__GIVEN RECORDS__
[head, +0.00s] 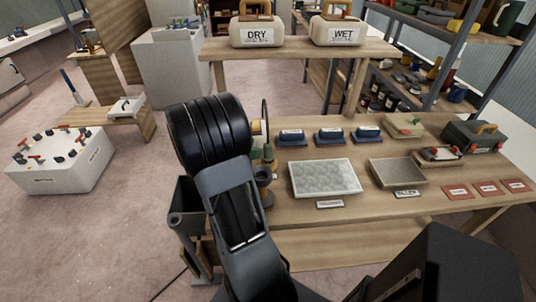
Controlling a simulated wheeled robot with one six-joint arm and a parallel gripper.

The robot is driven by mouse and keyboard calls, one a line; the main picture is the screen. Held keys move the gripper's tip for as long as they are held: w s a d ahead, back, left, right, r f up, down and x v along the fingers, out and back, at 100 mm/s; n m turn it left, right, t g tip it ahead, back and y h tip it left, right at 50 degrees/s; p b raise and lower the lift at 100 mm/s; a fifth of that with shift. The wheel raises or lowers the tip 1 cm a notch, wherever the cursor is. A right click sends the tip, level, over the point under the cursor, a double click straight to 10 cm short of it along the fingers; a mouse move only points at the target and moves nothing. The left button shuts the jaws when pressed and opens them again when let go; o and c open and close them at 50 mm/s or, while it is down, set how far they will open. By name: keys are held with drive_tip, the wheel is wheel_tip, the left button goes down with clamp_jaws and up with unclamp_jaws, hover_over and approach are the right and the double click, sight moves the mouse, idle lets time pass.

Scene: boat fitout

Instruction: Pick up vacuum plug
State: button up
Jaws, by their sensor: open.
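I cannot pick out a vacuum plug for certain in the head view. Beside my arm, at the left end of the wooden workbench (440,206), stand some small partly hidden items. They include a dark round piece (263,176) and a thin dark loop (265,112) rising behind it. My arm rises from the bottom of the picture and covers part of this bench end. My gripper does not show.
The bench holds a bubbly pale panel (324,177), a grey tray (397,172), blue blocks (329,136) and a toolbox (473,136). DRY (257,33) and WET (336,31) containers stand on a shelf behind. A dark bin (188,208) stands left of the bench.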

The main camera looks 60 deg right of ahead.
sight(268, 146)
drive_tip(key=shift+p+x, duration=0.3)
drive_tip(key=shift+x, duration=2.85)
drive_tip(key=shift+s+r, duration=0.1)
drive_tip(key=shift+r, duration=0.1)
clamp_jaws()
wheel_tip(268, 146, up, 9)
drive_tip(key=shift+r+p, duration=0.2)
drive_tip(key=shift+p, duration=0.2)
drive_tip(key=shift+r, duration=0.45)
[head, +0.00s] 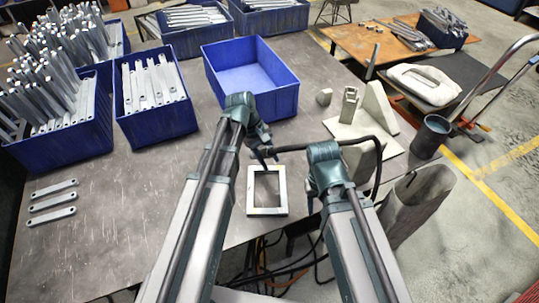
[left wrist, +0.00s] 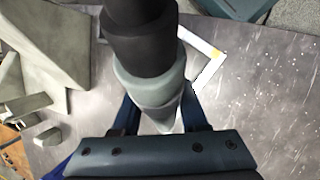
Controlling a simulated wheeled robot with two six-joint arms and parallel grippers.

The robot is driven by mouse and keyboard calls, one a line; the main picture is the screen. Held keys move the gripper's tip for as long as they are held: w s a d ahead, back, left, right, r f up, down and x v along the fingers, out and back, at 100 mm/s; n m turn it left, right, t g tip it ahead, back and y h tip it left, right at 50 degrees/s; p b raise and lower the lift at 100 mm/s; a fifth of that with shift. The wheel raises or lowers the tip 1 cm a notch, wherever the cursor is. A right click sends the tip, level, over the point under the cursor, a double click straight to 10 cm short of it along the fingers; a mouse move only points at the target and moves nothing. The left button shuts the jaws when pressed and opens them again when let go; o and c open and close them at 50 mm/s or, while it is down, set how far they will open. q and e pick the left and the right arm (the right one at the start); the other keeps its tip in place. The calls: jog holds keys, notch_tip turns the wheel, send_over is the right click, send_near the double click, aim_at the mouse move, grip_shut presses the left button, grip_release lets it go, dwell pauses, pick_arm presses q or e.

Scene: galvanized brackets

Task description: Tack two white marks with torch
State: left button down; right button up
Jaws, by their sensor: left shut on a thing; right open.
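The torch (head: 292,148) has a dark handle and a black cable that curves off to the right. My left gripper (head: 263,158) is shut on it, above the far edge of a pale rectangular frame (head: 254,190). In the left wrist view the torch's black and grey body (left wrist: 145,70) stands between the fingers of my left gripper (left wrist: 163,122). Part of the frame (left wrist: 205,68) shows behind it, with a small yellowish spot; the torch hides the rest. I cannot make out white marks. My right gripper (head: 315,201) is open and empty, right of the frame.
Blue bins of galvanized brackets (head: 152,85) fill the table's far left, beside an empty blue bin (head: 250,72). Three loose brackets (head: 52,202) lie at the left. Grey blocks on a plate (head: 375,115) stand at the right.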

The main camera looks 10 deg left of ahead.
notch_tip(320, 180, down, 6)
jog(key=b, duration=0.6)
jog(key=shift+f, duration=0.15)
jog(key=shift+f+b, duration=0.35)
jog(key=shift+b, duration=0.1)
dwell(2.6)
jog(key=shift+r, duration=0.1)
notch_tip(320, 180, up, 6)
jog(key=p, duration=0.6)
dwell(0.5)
==
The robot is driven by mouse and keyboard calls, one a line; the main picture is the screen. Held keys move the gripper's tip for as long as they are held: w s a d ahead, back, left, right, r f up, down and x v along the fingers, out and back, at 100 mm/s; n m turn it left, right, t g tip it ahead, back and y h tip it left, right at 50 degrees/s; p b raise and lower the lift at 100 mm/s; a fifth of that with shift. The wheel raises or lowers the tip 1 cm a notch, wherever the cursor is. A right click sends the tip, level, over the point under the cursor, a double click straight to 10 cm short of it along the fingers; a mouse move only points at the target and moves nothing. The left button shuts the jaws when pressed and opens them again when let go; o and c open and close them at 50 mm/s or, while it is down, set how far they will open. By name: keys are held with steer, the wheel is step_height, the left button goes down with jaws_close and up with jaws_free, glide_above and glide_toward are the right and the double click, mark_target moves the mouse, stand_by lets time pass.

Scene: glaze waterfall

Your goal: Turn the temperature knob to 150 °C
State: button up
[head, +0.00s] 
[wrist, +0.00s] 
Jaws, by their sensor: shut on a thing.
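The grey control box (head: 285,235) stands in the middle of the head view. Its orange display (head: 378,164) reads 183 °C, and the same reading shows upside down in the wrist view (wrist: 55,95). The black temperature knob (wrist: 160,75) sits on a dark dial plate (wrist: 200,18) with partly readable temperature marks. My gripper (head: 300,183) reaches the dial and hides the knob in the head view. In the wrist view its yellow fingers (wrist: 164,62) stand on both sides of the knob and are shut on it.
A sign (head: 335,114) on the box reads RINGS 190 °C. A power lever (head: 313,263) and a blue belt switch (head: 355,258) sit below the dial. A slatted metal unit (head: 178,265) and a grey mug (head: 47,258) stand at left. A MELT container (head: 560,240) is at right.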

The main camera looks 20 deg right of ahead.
==
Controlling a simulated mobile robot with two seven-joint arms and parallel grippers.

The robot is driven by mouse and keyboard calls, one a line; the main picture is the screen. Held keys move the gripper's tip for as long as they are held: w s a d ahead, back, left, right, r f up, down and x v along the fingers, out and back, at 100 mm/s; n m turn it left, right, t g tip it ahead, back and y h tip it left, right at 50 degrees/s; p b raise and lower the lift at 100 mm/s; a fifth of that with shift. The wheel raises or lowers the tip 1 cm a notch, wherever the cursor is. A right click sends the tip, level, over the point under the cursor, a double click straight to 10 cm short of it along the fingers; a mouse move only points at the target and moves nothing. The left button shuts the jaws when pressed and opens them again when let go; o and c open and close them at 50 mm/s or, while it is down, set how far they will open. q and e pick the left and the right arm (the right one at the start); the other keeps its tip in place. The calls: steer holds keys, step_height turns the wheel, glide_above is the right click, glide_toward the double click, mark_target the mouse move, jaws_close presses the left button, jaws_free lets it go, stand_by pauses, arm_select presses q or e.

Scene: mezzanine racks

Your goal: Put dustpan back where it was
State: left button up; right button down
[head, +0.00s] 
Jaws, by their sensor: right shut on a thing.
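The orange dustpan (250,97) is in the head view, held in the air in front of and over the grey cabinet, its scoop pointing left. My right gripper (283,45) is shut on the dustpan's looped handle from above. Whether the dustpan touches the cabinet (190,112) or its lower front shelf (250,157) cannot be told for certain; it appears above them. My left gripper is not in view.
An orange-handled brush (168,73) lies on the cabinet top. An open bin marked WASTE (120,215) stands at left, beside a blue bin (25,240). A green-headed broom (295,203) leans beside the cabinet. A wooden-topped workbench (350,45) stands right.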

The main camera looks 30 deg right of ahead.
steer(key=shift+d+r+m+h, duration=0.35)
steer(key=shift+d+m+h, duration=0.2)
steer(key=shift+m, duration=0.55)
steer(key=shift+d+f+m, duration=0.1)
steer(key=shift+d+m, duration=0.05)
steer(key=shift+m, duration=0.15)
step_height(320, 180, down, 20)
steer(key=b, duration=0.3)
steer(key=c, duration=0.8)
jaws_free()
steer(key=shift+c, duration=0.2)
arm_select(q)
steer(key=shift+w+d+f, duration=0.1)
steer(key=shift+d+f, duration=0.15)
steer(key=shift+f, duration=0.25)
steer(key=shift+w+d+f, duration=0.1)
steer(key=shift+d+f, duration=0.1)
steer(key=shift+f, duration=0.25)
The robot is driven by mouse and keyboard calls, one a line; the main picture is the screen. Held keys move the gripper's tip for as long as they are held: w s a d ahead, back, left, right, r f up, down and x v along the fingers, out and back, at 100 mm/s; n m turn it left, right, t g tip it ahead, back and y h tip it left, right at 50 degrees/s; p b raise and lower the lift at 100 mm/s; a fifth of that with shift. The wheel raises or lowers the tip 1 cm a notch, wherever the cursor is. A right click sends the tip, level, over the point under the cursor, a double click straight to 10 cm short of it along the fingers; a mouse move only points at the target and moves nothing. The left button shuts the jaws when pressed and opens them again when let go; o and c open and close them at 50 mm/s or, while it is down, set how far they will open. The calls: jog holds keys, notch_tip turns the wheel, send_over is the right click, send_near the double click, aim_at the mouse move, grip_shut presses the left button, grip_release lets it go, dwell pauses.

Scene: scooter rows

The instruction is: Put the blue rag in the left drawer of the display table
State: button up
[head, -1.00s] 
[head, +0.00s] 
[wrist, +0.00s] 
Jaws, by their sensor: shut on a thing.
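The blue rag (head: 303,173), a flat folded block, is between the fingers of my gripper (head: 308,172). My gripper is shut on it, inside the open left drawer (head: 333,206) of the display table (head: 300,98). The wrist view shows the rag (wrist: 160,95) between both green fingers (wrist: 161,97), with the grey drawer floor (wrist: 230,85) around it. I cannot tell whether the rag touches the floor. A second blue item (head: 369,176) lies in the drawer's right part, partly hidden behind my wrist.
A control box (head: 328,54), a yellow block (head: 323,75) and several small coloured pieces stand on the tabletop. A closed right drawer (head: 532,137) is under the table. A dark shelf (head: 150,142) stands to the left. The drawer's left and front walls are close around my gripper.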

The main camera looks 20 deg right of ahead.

__PROBLEM TO SOLVE__
Where a line in the entries holds the word "goal", copy that line.

__RESULT OF THIS TASK__
Your goal: Turn the temperature knob to 150 °C
Your goal: Put dustpan back where it was

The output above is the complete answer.